I next introduced the Religious Land Use and Institutionalized Persons Act in July 2000 as another attempt to protect religious freedom for as many, and as completely, as possible. It set the same rigorous standard for government interference in the practice of religion, requiring that such actions be the least restrictive means of achieving a compelling government purpose. Within two weeks, both the Senate and House had passed this legislation without objection. As he had done with RFRA, President Bill Clinton signed this legislation into law.
It is shocking how little it took, just two Supreme Court decisions, to stall America’s centuries-long journey of religious freedom. As a result, the law today does not adequately protect religious freedom. You and I can claim the First Amendment’s protection only if the federal government explicitly targets our religious practice. The First Amendment is not available at all when state and local government restrict or even prohibit religious practice altogether. Even the legislation passed unanimously by Congress is unavailable when state and local governments restrict religious freedom.
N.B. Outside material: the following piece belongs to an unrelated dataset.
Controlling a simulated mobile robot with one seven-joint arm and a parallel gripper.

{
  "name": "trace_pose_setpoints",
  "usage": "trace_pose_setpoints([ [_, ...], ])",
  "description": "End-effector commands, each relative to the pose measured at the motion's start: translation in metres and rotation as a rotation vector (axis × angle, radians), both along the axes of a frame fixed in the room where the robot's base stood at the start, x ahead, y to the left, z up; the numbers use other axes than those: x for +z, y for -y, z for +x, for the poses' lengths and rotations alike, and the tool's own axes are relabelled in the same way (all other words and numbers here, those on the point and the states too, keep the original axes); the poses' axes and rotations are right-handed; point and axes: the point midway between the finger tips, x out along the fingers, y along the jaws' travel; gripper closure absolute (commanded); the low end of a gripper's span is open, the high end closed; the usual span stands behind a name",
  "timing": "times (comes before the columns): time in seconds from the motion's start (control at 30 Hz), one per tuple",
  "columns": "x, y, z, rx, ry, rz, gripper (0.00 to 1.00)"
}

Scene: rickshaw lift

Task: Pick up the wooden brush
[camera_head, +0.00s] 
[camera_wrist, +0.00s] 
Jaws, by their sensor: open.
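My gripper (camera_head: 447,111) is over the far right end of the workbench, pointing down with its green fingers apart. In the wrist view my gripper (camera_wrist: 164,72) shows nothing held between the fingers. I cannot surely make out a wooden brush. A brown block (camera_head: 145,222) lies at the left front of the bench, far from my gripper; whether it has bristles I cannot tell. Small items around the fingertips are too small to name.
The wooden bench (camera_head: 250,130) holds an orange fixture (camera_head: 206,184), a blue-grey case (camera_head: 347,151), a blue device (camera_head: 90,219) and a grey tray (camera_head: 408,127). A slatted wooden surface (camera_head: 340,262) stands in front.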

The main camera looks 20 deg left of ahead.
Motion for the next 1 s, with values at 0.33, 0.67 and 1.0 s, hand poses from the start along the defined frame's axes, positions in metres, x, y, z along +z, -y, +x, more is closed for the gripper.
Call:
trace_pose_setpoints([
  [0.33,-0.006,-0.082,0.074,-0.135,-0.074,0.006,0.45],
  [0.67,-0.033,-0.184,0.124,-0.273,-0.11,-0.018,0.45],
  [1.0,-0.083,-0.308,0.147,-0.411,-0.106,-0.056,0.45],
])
Mr. President, we live in troubled times and many things we once took for granted are being challenged and even attacked. Today, the rhetoric about religious freedom does not match the reality. In his 1810 State of the Union address, President James Madison said that a well-instructed people can alone be a free people. The more we understand how religious freedom is inalienable and preeminent, how it is deep in substance and broad in application, the better equipped we are to promote and defend it. Only then will government not only pay lip service to the fundamental right to religious freedom, but will provide for and properly accommodate it so that it will be a reality for all of us.